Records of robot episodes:

——————————

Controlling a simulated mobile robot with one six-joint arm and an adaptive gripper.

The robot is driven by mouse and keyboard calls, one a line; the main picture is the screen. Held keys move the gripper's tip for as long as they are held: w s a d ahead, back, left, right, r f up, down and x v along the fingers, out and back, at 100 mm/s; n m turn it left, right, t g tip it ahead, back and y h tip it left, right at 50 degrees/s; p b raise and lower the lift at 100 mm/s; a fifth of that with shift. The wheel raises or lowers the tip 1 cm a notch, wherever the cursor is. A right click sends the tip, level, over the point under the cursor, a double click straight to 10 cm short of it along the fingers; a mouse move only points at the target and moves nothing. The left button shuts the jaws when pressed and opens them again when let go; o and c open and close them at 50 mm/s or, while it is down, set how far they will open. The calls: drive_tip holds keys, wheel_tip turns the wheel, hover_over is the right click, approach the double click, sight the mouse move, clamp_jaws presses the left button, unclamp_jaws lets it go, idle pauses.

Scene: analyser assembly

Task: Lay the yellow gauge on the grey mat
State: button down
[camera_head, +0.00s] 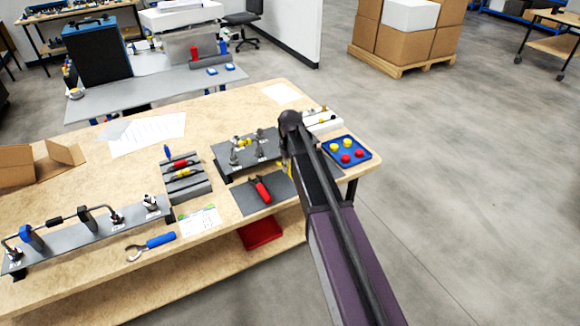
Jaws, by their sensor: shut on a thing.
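My arm reaches in from the lower right, and my gripper (286,163) points down at the mat's upper right edge. It is shut on a small yellow thing, which I take to be the yellow gauge (289,171); only a sliver shows, the rest hidden by my gripper and arm. The grey mat (246,202) lies flat near the table's front edge, with a red-handled tool (262,190) on it. My arm covers part of the mat's right side. I cannot tell whether the gauge touches the mat.
A grey plate with metal fittings (224,161) stands behind the mat. A grey rack (188,188) with red and yellow tools is to the left. A blue tray (354,141) with red and yellow pieces is to the right. The mat's left part is bare.

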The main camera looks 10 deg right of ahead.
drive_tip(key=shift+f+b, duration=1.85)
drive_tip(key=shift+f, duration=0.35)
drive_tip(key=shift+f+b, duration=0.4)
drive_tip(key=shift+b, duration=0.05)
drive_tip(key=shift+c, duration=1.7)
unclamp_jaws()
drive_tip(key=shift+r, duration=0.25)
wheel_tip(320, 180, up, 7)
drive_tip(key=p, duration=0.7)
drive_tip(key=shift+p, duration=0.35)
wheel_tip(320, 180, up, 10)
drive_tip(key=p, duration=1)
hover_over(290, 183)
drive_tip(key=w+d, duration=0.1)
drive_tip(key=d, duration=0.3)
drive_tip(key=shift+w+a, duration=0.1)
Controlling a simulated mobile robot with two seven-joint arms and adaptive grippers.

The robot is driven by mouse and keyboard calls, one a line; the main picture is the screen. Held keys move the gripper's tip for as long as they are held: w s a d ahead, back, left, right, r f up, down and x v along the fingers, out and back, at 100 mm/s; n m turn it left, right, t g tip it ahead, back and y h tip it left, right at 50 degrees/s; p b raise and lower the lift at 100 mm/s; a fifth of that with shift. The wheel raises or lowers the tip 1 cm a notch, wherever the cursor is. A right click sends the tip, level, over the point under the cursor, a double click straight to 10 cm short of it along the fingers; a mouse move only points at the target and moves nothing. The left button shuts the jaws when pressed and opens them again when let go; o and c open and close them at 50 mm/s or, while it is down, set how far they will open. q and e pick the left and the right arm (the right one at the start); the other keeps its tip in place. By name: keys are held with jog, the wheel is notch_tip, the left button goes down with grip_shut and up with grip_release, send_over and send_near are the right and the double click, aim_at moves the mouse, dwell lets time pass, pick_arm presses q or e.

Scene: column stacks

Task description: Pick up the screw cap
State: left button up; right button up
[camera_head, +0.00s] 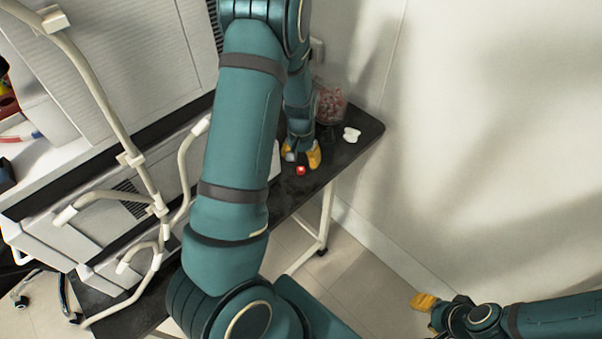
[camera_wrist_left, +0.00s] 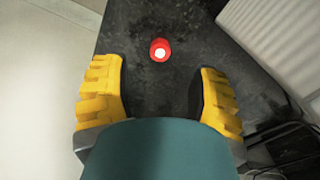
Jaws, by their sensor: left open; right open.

——————————

Work through the records line by line and tally those holding "joint". Reply with the number alone.

Completed task: 2